* What is being asked
State only how many lines below include the string "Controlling".

* Records for the exercise
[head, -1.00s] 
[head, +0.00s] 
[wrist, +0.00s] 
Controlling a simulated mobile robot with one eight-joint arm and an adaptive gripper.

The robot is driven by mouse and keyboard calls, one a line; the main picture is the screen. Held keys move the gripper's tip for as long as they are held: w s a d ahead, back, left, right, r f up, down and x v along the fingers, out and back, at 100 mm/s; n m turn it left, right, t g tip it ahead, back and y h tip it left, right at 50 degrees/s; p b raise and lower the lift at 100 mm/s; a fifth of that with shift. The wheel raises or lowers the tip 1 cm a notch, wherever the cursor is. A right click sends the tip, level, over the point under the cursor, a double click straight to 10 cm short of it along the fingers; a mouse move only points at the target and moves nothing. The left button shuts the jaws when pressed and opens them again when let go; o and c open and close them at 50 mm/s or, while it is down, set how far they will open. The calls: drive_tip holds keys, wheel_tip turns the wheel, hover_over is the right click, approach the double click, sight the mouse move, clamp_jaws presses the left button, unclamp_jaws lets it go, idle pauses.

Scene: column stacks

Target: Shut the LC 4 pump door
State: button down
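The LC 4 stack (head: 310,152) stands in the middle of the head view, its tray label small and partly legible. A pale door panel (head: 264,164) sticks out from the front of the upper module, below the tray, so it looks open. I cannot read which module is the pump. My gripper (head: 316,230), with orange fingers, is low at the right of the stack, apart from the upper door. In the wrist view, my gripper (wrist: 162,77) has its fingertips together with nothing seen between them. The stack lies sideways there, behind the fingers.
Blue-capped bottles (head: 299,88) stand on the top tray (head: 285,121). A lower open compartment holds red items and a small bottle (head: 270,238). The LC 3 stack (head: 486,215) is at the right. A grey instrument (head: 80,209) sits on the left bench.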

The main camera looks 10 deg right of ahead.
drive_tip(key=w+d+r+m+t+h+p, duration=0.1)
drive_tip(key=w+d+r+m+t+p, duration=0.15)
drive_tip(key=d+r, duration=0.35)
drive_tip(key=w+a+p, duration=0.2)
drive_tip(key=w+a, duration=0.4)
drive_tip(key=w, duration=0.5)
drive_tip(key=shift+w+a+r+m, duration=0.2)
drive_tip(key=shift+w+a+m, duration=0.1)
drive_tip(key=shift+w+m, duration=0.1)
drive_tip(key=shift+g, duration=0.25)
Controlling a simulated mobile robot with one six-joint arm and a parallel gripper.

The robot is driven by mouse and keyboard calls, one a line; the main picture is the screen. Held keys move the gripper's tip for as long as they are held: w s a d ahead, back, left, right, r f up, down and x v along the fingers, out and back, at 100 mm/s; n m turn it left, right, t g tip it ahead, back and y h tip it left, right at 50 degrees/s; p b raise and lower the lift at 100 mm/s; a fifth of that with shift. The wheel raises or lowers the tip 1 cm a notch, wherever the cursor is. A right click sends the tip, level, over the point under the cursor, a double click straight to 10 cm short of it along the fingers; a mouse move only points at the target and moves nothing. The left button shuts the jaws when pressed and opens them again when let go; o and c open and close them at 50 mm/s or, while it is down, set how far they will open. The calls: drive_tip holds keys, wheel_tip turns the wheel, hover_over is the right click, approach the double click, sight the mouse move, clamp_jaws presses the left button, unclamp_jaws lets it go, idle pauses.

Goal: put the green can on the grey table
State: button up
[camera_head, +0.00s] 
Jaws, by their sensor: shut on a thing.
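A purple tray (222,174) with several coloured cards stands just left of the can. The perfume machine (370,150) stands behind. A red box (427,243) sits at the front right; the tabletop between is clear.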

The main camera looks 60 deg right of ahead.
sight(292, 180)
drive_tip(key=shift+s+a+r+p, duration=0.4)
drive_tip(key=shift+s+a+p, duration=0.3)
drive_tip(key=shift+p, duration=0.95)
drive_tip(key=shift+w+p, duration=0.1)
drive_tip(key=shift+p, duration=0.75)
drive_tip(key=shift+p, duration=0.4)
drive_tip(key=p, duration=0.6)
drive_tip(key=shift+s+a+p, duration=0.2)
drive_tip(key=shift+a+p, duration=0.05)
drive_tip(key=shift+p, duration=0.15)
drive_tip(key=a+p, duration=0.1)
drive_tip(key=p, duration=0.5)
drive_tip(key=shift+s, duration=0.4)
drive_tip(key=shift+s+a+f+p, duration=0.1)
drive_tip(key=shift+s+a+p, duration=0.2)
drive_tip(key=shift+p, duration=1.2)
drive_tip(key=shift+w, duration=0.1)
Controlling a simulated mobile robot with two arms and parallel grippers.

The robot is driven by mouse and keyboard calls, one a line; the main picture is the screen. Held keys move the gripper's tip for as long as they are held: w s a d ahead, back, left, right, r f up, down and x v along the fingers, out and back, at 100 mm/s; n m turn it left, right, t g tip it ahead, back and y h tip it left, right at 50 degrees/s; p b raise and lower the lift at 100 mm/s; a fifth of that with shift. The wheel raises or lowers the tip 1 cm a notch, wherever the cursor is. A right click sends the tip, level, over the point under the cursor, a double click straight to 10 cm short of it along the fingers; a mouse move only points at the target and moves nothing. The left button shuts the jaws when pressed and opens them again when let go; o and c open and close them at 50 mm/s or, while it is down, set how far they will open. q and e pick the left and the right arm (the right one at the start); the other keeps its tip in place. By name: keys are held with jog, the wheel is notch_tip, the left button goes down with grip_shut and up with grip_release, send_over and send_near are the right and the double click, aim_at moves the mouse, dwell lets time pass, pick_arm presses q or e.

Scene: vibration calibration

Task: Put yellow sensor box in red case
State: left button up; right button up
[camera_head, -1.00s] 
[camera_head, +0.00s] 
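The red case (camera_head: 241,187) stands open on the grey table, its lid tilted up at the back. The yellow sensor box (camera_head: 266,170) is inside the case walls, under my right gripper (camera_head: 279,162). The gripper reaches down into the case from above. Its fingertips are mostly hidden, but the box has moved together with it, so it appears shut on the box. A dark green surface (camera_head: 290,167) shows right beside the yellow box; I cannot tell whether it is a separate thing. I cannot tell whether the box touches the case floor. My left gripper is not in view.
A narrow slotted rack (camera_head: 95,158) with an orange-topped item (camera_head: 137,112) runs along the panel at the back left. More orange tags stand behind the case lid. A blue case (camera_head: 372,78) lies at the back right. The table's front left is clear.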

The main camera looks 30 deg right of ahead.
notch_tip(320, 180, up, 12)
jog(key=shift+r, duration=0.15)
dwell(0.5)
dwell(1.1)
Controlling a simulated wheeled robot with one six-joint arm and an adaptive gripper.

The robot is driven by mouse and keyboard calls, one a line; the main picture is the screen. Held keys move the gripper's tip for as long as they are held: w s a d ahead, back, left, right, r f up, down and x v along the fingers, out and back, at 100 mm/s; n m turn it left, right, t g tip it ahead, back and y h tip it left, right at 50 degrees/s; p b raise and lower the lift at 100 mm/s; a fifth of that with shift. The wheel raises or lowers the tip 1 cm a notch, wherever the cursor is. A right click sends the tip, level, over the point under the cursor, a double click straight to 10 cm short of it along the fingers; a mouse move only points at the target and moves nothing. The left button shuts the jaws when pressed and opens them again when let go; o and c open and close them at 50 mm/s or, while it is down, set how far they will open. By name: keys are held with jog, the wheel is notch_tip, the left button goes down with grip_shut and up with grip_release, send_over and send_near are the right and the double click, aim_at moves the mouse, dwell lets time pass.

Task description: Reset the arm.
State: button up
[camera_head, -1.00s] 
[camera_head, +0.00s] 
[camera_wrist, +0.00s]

* Exercise solution
4